The %ff%xx pairs are the problems. By testing they're produced when the macro cannot be resolved ("\the cat" is bad, "\the [mob]" is good), and always in the case of \improper, \proper, and \... because these only seem relevant to the output control.


Workarounds:
JS:
Use decode(topicResponse) (deprecated but probably still in common use)
Or use decodeURI(topicResponse.toWellFormed()) and then strip instances of a (common-use) symbol the db backing this forum can't store.
( https://developer.mozilla.org/en-US/docs/Web/JavaScript/ Reference/Global_Objects/String/toWellFormed )

Python:
Nothing built in, but pre-filtering for bad pairs is possible
( https://github.com/python/cpython/issues/ 72158#issuecomment-1093724712 )

Byond:
Pre-strip all instances of text macros that still exist at send time. I don't believe you can do this with regex since they're all invalid symbols, and so this actually becomes something like:
/proc/strip_macros(text)
var/static/list/macros = list("\a", "\improper", <...all the subject macros>)
for (var/macro_text in macros)
text = replacetext(text, macro_text, "")
return text

Which of course is not exactly ideal.

I've posted this FR in the past https://www.byond.com/forum/post/2777898 which would resolve the issue by making these into valid magic symbols (which comes with its own set of handling concerns, but at least doesn't crash uri decoders), but is work on lummox's end.
Is this only an issue for list2params(), and/or possibly url_encode()?

BYOND strings with format codes shouldn't get through to most outputs generally, except stuff like \... as you mentioned, but it seems the main issue is just the URI encoding.
Having done some quick checking:

Raw text is of course not transformed and is just emitted as bad bytes that produce garbage symbols for those bytes.

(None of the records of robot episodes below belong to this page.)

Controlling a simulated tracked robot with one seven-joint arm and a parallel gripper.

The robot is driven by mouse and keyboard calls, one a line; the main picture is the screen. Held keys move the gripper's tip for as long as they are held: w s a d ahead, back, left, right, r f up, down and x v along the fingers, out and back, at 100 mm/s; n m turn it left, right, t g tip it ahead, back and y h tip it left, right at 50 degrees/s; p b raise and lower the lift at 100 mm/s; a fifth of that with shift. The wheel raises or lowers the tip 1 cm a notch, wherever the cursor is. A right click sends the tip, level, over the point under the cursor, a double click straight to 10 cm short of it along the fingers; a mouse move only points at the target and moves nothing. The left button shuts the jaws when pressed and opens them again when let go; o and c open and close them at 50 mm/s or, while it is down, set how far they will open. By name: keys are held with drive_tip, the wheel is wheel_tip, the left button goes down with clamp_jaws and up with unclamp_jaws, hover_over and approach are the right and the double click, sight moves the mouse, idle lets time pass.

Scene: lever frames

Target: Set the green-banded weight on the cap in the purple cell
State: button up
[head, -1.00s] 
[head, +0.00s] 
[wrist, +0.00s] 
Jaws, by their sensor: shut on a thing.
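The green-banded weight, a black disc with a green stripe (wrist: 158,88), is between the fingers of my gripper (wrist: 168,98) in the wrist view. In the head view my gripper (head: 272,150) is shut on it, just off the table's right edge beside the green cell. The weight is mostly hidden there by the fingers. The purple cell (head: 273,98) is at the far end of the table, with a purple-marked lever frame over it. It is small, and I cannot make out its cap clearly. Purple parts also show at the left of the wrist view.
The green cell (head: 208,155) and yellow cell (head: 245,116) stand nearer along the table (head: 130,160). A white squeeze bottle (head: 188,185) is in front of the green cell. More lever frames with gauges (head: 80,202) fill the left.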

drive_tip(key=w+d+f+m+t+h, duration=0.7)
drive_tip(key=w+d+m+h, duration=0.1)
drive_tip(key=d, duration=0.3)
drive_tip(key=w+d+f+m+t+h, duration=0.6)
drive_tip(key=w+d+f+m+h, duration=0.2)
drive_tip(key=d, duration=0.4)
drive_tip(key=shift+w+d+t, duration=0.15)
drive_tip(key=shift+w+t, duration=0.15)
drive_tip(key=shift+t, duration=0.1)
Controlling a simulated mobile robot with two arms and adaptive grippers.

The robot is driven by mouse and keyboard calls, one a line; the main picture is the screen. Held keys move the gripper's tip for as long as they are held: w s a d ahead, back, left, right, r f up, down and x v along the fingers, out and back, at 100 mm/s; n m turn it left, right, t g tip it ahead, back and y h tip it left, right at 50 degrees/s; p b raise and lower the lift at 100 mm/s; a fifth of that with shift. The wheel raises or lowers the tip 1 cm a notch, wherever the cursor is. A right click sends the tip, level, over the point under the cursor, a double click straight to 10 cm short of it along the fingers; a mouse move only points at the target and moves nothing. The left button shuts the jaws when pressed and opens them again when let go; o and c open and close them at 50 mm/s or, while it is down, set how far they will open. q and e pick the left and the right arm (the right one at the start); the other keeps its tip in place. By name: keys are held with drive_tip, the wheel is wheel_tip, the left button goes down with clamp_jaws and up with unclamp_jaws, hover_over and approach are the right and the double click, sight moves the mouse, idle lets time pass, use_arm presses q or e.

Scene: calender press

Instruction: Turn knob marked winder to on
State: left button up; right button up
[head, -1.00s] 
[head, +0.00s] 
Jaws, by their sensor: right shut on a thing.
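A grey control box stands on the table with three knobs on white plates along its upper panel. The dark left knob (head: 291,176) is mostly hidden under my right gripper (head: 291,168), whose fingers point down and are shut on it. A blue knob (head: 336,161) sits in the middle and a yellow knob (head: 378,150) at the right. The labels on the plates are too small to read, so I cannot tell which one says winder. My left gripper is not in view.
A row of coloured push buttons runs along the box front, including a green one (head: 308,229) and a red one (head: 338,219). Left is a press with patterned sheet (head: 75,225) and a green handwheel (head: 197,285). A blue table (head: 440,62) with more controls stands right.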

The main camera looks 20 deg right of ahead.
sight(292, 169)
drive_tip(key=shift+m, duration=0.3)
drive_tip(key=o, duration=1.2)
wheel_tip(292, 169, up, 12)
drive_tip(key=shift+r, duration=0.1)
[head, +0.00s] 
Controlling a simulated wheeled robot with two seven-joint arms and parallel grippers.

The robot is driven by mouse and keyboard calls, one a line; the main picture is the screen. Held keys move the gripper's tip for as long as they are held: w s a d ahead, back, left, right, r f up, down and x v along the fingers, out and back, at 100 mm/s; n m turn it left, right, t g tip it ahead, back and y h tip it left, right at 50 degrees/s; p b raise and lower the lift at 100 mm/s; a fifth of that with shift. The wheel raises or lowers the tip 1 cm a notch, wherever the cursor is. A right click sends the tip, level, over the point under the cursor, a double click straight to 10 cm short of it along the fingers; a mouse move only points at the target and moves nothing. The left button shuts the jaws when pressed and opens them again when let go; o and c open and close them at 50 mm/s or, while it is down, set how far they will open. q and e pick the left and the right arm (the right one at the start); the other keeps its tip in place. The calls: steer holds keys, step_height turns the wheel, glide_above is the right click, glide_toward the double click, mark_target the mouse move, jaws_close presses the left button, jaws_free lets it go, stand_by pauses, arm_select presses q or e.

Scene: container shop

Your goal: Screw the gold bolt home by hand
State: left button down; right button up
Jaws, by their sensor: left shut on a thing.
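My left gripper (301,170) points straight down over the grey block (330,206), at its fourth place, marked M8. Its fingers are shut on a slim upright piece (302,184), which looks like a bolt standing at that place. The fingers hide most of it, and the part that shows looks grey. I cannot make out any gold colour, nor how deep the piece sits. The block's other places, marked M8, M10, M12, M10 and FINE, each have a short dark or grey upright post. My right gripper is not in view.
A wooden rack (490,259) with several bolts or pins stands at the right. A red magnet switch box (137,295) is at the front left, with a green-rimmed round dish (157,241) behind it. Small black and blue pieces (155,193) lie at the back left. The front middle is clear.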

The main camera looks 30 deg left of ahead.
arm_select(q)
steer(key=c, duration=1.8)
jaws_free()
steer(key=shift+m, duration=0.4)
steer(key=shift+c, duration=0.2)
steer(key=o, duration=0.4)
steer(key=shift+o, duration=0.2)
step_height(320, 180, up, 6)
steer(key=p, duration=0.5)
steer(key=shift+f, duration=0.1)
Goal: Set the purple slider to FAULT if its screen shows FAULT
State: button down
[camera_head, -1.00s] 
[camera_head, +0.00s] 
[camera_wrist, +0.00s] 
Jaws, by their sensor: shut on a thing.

Since DD probably doesn't know if a query has come from another DD or not, filtering for unresolved macros is probably not realistic when transforming a string to net bytes.

json_encode actually protects against this, contrary to what I thought initially, by stripping the symbols before emitting; this is good behavior since json isn't allowed to not be UTF-8.

url_encode has the same behavior as list2params.
/world/Topic(query)
if (query == "plain")
return "pat \the cat"
if (query == "enc")
return url_encode("pat \the cat")
if (query == "params")
return list2params(list("pat \the cat"))
if (query == "json")
return json_encode(list("str" = "pat \the cat"))

plain Invalid string payload.
enc pat+%ff%08cat
params pat+%ff%08cat
json {"str":"pat cat"}
Lummox JR resolved issue with message:
url_encode() and list2params() didn't correctly skip BYOND format characters.